Device for processing a metal surface

Abstract

The invention relates to a device to be used in processing of a surface of metal object to be processed which surface is essentially continuously in onwards motion. According to the invention a processing agent (1) is to be directed to the surface (5) to be processed by nozzles (6) in at least one position so that at most 70 per cent of the surface (5) to be processed is under processing in one position of directing processing agent (1).

Description

BACKGROUND OF THE INVENTION

1. Field of the Invention

The invention relates to a device for processing a metal surface of a metal object which is in motion during the processing.

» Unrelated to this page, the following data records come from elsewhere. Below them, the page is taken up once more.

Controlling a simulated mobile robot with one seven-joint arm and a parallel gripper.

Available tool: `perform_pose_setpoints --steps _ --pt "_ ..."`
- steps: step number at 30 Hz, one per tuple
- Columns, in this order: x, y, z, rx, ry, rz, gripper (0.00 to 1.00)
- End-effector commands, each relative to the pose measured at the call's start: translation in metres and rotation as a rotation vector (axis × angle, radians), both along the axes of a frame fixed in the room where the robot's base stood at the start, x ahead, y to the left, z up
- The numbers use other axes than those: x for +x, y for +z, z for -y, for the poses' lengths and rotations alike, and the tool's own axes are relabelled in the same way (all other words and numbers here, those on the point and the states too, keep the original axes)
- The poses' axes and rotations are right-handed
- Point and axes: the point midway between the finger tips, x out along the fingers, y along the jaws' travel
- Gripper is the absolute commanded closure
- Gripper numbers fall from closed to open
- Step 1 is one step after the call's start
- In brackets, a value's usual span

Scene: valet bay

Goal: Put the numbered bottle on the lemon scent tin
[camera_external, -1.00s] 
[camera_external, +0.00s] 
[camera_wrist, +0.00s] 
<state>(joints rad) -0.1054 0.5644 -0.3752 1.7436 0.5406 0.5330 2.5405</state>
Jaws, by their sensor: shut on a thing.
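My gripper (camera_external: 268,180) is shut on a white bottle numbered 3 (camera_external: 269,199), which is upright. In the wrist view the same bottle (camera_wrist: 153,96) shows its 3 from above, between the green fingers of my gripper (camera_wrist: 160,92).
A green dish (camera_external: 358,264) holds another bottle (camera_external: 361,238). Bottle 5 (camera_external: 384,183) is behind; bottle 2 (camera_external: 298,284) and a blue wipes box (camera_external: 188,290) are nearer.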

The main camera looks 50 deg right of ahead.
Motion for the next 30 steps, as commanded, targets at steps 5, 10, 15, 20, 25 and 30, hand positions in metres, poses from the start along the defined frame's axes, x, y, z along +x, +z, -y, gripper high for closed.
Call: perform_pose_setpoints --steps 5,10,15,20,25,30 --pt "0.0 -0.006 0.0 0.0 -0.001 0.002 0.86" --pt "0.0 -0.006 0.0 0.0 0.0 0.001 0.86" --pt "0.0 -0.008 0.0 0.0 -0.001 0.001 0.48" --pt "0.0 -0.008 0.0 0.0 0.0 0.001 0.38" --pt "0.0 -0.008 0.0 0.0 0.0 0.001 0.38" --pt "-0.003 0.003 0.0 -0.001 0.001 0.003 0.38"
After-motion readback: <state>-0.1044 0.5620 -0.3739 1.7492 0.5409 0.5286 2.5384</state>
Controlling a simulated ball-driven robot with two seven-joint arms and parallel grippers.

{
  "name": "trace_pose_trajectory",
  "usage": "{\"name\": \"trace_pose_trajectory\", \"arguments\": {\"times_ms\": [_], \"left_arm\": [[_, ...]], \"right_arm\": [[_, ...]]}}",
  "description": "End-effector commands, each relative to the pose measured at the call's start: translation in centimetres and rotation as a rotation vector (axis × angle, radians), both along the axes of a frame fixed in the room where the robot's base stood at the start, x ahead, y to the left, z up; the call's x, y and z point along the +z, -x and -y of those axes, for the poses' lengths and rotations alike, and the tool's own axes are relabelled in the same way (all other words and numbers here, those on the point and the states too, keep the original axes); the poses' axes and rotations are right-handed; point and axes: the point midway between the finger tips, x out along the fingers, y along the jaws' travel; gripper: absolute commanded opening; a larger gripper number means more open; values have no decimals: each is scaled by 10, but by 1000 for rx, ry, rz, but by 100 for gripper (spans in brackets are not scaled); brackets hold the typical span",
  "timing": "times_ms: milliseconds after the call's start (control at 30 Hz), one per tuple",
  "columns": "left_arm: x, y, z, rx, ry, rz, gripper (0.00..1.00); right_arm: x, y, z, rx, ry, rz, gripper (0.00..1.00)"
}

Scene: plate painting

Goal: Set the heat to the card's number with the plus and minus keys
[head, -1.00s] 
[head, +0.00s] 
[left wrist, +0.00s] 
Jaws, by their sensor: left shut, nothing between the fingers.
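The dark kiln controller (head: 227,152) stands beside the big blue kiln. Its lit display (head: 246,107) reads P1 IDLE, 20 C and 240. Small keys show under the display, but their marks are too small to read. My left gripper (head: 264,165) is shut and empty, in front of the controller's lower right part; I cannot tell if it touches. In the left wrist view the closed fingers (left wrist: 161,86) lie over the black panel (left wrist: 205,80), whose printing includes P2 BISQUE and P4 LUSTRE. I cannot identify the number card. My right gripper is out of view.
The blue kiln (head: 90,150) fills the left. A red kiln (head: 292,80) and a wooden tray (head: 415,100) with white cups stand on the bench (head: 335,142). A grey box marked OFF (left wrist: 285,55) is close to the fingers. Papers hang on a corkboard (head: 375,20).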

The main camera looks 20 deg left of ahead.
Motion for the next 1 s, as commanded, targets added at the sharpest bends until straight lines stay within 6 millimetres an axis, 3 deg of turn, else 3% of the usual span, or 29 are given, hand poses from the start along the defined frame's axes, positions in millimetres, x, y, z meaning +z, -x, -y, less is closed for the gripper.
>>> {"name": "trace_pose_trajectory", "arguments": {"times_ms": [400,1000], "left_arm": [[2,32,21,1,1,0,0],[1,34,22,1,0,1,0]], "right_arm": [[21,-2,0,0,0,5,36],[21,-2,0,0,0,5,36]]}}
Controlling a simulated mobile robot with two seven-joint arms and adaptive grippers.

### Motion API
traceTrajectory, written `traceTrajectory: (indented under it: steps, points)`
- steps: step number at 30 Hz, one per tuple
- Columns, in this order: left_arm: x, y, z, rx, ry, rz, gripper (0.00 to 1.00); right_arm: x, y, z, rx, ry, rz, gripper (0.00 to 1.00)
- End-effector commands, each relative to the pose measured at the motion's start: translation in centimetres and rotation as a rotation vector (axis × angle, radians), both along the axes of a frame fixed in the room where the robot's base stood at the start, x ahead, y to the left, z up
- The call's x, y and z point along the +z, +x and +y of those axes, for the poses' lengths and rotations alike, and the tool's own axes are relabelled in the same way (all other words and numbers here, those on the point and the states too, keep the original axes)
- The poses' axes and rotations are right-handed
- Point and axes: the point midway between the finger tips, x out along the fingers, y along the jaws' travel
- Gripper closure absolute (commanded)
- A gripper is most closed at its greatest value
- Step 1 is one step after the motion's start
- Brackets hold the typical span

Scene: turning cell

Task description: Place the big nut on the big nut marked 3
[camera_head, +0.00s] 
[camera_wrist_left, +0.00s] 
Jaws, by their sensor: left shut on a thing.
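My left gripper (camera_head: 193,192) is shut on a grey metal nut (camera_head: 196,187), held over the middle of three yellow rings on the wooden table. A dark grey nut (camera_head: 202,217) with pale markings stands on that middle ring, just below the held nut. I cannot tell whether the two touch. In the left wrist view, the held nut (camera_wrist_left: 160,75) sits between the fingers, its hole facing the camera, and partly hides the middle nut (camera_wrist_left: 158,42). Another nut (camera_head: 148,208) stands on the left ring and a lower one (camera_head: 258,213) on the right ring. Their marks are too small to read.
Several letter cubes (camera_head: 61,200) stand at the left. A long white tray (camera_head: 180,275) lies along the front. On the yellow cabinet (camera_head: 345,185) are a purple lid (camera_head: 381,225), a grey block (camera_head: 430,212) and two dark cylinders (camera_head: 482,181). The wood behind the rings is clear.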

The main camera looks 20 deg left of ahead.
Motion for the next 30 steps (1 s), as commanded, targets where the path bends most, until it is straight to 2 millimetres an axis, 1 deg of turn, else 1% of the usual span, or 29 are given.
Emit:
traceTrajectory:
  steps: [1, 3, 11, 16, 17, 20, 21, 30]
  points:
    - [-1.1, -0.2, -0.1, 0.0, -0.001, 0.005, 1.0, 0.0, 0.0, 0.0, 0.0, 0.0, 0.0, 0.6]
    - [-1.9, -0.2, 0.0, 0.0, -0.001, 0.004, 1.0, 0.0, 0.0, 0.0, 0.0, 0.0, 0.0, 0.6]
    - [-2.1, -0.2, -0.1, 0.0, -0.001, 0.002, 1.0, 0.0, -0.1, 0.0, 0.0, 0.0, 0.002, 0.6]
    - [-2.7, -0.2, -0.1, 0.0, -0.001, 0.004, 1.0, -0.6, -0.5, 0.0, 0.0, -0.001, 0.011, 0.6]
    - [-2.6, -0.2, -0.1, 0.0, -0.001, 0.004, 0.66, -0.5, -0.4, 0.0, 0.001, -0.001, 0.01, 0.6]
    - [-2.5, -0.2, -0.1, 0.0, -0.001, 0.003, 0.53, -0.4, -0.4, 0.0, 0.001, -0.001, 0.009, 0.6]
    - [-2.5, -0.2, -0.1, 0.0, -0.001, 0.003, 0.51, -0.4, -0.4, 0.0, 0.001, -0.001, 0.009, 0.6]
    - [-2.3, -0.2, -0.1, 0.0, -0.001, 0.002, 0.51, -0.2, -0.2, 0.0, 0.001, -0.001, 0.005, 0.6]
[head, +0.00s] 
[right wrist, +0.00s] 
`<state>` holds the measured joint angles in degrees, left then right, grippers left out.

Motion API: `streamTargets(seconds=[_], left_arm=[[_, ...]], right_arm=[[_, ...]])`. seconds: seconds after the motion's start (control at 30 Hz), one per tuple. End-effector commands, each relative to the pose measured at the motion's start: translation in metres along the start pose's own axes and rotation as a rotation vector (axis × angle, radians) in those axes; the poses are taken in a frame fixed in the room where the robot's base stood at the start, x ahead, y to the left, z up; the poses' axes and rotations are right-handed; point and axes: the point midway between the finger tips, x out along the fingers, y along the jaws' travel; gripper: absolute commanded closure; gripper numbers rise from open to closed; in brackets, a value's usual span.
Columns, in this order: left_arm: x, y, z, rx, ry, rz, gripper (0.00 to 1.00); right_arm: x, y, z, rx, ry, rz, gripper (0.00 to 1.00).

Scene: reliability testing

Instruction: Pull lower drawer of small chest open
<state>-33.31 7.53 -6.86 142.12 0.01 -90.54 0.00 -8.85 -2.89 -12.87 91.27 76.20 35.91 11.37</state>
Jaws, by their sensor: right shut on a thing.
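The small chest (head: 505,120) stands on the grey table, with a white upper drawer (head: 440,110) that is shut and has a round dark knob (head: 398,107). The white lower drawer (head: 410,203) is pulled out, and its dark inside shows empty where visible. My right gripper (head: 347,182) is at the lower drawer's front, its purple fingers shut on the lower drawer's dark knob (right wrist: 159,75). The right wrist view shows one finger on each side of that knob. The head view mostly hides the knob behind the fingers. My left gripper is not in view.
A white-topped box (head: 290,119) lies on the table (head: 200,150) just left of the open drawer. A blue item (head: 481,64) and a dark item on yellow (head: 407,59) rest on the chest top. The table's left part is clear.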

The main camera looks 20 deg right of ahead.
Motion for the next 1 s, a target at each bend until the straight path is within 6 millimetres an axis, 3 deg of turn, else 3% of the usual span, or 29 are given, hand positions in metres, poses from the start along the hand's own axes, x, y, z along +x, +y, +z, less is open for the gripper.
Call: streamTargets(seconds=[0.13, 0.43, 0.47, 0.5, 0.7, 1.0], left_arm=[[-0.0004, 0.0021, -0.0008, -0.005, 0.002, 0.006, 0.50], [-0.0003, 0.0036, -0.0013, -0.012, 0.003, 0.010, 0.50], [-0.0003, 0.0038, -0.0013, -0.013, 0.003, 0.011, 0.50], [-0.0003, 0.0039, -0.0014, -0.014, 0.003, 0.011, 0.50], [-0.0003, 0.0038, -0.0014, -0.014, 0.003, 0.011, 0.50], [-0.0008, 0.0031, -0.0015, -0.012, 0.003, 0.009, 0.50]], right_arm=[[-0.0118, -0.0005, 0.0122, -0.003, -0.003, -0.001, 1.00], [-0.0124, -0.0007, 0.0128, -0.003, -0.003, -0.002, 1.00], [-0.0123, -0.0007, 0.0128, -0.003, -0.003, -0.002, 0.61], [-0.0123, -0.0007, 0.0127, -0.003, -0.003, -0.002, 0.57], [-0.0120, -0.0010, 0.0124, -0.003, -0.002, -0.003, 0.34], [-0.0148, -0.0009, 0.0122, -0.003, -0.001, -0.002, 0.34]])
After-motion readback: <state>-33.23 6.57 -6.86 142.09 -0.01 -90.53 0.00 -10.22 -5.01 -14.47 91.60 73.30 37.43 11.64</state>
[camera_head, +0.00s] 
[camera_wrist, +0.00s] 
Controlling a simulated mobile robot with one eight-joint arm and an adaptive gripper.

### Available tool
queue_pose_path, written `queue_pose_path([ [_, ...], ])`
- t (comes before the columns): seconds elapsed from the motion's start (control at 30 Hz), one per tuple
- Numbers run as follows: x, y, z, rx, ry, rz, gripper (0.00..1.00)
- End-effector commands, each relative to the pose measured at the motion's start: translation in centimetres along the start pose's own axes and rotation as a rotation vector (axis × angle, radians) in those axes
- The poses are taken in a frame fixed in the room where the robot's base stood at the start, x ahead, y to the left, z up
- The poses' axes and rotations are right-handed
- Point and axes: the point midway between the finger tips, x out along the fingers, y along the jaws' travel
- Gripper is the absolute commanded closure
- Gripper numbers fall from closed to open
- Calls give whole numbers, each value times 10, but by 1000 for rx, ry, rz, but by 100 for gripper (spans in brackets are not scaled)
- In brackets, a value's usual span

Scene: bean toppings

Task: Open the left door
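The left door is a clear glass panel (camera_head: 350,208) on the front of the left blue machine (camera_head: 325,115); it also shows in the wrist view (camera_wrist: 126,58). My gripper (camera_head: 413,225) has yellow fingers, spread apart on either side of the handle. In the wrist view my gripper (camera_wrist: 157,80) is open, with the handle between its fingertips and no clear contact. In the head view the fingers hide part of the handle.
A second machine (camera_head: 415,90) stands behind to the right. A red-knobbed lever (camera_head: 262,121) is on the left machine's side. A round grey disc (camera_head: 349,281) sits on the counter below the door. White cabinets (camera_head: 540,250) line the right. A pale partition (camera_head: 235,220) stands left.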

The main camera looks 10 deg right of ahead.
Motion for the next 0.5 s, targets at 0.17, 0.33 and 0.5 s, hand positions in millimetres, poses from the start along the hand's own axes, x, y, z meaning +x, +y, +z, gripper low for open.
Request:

2. Description of Related Art

The U.S. Pat. No. 5,312,530 describes a surface processing device for running material. This device is provided with an inner cavity that is fed with a processing agent under pressure. A jet forming slot is used to direct a well laminar jet of the processing agent under an acute angle, 40 to 70 degrees, to the running material. The jet forming slot is rotational symmetric and surrounds the path, along which the material is passed. Further, an;electric electrode is disposed in the cavity, whereby an additional electrode is disposed, in the passage direction of the material, slightly spaced from the jet forming spot, whereby a bipolar electrolyte cell is formed. It is practical, that a plurality of processing units, each having an inner cavity and a jet forming slot are arranged one after the other in the passing direction of the material. The cavity is annular and it opens towards the axial bore, through which the material to be processed runs, through an annular slot. The processing agent emerges through the slot in annular shape of such a small width that the jet acts as a knife. The electrodes enhance the cleaning effect further. If the electrode disposed with the cavity is connected to the minus pole whereas the other electrode surrounding the running material is connected to the plus pole of the rectifier then the surface to be processed becomes anodic under the narrow jet of the processing agent. Thereby, the resistive layer of solved contaminants and metal ions surrounding the running material will be dissolved and permits a higher current to pass through the cell.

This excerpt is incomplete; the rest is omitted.